▶ [What you need to do] What's needed is an exact copy of the lines from the one that contains "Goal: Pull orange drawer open" to the end of the data below, leaving the pictures out.

▶ [Supplied material]
========
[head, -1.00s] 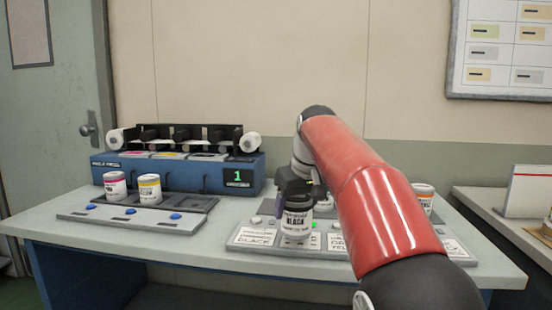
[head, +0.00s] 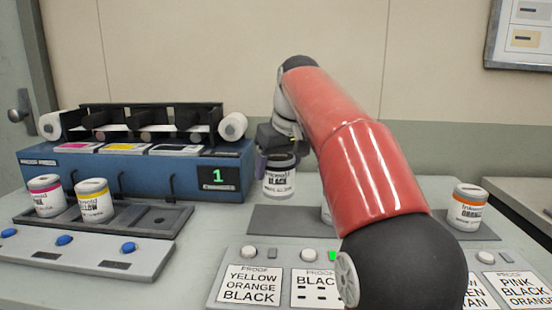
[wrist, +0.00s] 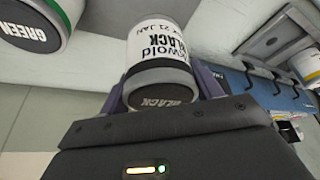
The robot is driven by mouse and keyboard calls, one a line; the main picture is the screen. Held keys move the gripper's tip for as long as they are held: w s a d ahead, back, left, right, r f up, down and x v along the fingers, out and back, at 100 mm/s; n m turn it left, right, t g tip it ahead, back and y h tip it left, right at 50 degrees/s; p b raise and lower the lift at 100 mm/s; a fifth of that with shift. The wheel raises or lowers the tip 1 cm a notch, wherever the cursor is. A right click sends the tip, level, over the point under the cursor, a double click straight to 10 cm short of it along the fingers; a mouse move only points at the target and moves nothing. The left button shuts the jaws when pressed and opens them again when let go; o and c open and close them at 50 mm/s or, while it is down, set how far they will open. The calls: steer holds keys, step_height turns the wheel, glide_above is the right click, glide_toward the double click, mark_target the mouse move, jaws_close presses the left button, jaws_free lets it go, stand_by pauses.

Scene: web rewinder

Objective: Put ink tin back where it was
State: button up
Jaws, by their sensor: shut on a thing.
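The white ink tin labelled BLACK (head: 279,181) is held upright in my gripper (head: 278,160), behind the proof panel and right of the blue press. Whether its base touches the surface is unclear. In the wrist view the black tin (wrist: 160,50) sits between the fingers (wrist: 163,98), its dark lid towards the camera. A grey mat (head: 285,222) lies just in front of and below it. An orange tin (head: 467,207) stands at the mat's right end. A white tin (head: 325,212) is mostly hidden by my arm; a green tin (wrist: 35,22) shows in the wrist view.
The blue press (head: 130,178) reads 1. In front of it, a dark tray (head: 150,222) holds a pink tin (head: 46,195) and a yellow tin (head: 94,201), with an empty place at its right. The proof panel (head: 230,255) with buttons and cards lies in front of the mat.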

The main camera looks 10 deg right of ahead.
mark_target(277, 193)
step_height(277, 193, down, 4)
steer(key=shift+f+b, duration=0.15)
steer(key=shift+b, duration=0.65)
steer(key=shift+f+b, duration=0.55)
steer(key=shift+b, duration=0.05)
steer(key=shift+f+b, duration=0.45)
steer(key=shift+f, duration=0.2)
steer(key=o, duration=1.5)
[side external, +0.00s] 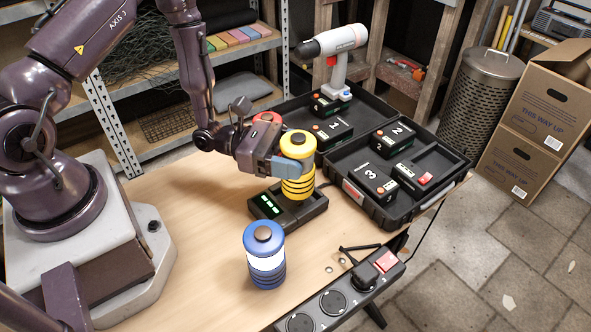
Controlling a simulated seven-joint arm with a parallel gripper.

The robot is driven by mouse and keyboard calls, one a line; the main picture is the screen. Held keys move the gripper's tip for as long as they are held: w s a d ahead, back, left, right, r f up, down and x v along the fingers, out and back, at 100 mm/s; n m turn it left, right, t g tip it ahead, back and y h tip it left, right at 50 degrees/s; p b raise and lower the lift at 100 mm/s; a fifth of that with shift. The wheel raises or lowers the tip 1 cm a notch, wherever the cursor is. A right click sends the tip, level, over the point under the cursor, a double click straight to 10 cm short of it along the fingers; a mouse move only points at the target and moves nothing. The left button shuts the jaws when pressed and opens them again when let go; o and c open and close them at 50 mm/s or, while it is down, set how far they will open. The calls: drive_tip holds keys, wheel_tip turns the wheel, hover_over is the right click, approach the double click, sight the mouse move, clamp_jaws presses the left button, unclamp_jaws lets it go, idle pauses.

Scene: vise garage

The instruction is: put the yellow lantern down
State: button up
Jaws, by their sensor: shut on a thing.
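The yellow lantern (299,189) is upright near the middle of the side external view. My gripper (284,168) comes from the left and is shut around its upper body; the far finger is mostly hidden. The lantern stands over the right part of a black charger (268,207) with lit green indicators. I cannot tell whether its base touches the charger.
A blue lantern (265,263) stands in front on the table (190,240). Something red (267,118) shows behind my gripper. An open black case (385,215) with numbered batteries lies right, and a drill (336,55) stands behind. A power strip (335,300) runs along the front edge.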

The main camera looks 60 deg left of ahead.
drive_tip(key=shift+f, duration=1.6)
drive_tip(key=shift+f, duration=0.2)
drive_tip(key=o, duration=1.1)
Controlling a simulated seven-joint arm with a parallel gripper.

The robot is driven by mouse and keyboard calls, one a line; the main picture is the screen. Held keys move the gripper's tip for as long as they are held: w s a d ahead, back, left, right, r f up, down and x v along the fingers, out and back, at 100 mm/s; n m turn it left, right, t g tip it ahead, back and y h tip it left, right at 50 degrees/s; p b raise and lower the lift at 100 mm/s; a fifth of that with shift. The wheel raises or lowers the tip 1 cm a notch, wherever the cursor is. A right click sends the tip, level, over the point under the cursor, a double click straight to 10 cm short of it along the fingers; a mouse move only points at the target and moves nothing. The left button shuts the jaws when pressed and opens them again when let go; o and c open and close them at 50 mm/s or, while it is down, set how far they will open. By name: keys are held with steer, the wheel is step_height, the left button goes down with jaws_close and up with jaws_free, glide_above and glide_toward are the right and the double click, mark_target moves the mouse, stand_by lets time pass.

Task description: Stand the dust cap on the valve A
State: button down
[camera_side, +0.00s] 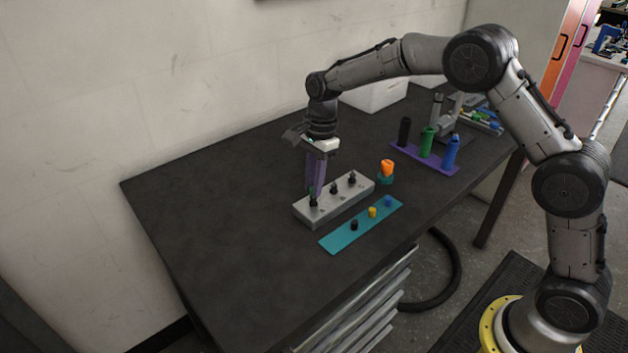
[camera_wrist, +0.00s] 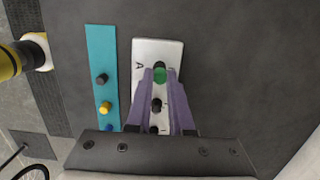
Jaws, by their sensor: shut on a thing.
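A green dust cap (camera_wrist: 159,75) is between the tips of my purple-fingered gripper (camera_wrist: 160,74), which is shut on it. In the side view my gripper (camera_side: 314,188) points down at the near-left end of a grey valve block (camera_side: 322,212). The letter A is on the block beside the valve at that end. That black valve A (camera_side: 313,201) shows just below the fingertips, and its dark top (camera_wrist: 159,65) shows at the cap's edge in the wrist view. I cannot tell whether the cap touches or sits on it. Two more black valves (camera_side: 334,188) stand along the block.
A teal strip (camera_side: 341,239) beside the block holds a black cap (camera_side: 354,225), a yellow cap (camera_side: 372,212) and a blue cap (camera_side: 388,201). An orange item (camera_side: 387,168) stands past the block's far end. A purple rack (camera_side: 437,164) of bottles is behind. The table's left side is clear.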

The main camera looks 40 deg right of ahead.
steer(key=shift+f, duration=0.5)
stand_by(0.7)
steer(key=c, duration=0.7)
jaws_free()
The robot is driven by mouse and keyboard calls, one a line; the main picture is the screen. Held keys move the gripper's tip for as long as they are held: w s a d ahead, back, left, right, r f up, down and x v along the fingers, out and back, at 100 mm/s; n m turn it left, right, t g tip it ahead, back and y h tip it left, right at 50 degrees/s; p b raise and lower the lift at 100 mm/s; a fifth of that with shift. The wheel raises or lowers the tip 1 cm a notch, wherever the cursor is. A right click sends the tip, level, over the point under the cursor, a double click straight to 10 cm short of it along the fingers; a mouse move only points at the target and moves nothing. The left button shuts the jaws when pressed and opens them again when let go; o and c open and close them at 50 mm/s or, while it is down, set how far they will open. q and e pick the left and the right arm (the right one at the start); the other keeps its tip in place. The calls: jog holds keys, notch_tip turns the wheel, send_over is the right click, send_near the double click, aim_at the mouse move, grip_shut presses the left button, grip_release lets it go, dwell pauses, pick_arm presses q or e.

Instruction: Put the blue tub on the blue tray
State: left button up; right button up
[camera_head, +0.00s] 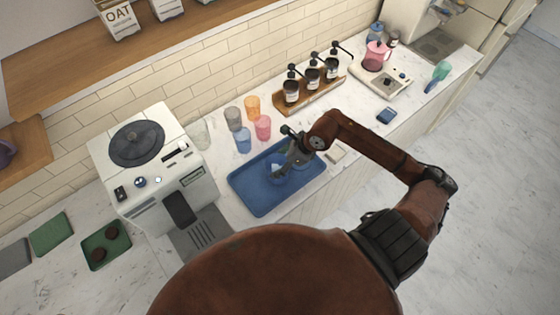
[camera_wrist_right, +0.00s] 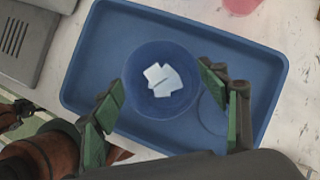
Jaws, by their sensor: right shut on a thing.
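The blue tub (camera_head: 276,176) is held in my right gripper (camera_head: 287,163), over the blue tray (camera_head: 262,204). In the right wrist view the tub (camera_wrist_right: 138,66) is round and upright, with several white packets (camera_wrist_right: 163,79) inside. The green-padded fingers of my right gripper (camera_wrist_right: 161,80) are on its two sides. The tray (camera_wrist_right: 90,75) lies flat on the counter below it. I cannot tell whether the tub's base touches the tray. My left gripper is in neither view.
Coloured cups (camera_head: 243,139) stand behind the tray. The white coffee machine (camera_head: 140,155) is to its left. A wooden rack with pump bottles (camera_head: 310,95) stands behind right. Apart from the tub, the tray looks empty.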

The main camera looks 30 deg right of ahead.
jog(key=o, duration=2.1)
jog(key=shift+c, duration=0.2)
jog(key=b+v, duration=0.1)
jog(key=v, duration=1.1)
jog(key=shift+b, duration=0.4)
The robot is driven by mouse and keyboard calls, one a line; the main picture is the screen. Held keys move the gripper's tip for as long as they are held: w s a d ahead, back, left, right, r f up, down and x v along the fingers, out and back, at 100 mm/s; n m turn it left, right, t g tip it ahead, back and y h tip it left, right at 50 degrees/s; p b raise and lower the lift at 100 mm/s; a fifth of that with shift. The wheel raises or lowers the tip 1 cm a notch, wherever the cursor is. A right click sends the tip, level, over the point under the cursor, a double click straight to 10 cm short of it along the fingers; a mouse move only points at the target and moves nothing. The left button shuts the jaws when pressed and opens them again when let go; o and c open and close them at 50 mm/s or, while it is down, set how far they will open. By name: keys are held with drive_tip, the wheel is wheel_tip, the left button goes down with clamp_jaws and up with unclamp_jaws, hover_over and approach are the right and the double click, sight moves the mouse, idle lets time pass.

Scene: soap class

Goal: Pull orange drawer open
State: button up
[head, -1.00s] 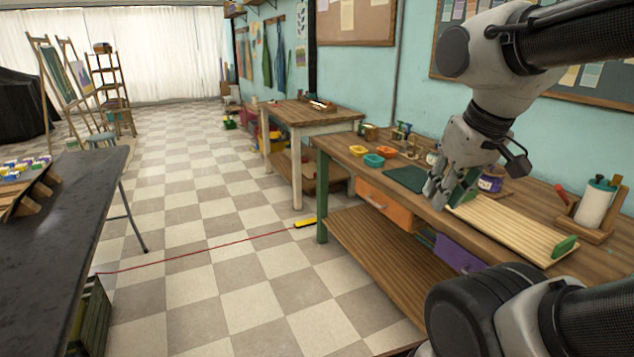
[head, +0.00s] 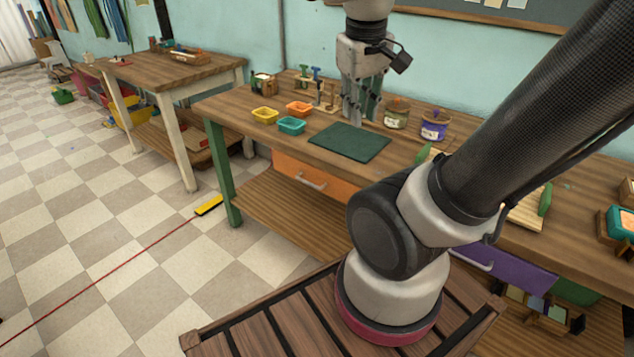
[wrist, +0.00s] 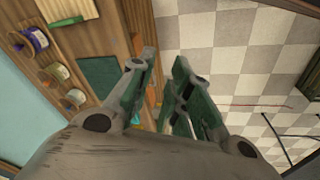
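The orange drawer (head: 338,184) sits under the workbench top, below the dark green mat (head: 350,141). Its front looks flush with the bench, and a pale bar handle (head: 311,182) is on it. My arm covers the drawer's right end. My gripper (head: 358,118) points down above the bench top in the head view, near the back of the green mat and apart from the drawer. In the wrist view its green-padded fingers (wrist: 160,88) are spread with a gap and nothing between them. I cannot clearly make out the handle in that view.
Yellow, teal and orange trays (head: 291,125) and paint jars (head: 396,114) stand on the bench. A purple drawer (head: 500,262) is to the right. A lower slatted shelf (head: 290,215) runs below.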

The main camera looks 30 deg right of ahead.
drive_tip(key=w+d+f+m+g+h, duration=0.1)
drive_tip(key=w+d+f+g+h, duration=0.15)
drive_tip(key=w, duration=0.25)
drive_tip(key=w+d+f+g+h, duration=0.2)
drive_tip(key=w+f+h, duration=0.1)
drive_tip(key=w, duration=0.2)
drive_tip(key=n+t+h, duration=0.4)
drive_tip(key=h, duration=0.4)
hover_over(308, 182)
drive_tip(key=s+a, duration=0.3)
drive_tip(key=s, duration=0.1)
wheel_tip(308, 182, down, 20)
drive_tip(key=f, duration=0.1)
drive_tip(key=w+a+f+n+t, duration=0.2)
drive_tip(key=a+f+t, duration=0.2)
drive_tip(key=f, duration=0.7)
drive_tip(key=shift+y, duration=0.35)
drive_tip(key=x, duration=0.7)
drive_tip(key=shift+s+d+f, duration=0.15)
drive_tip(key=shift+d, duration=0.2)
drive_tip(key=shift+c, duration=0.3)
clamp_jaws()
========
▶ [Written response]
Goal: Pull orange drawer open
State: button up
[head, -1.00s] 
[head, +0.00s] 
[wrist, +0.00s] 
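The orange drawer (head: 338,184) sits under the workbench top, below the dark green mat (head: 350,141). Its front looks flush with the bench, and a pale bar handle (head: 311,182) is on it. My arm covers the drawer's right end. My gripper (head: 358,118) points down above the bench top in the head view, near the back of the green mat and apart from the drawer. In the wrist view its green-padded fingers (wrist: 160,88) are spread with a gap and nothing between them. I cannot clearly make out the handle in that view.
Yellow, teal and orange trays (head: 291,125) and paint jars (head: 396,114) stand on the bench. A purple drawer (head: 500,262) is to the right. A lower slatted shelf (head: 290,215) runs below.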

The main camera looks 30 deg right of ahead.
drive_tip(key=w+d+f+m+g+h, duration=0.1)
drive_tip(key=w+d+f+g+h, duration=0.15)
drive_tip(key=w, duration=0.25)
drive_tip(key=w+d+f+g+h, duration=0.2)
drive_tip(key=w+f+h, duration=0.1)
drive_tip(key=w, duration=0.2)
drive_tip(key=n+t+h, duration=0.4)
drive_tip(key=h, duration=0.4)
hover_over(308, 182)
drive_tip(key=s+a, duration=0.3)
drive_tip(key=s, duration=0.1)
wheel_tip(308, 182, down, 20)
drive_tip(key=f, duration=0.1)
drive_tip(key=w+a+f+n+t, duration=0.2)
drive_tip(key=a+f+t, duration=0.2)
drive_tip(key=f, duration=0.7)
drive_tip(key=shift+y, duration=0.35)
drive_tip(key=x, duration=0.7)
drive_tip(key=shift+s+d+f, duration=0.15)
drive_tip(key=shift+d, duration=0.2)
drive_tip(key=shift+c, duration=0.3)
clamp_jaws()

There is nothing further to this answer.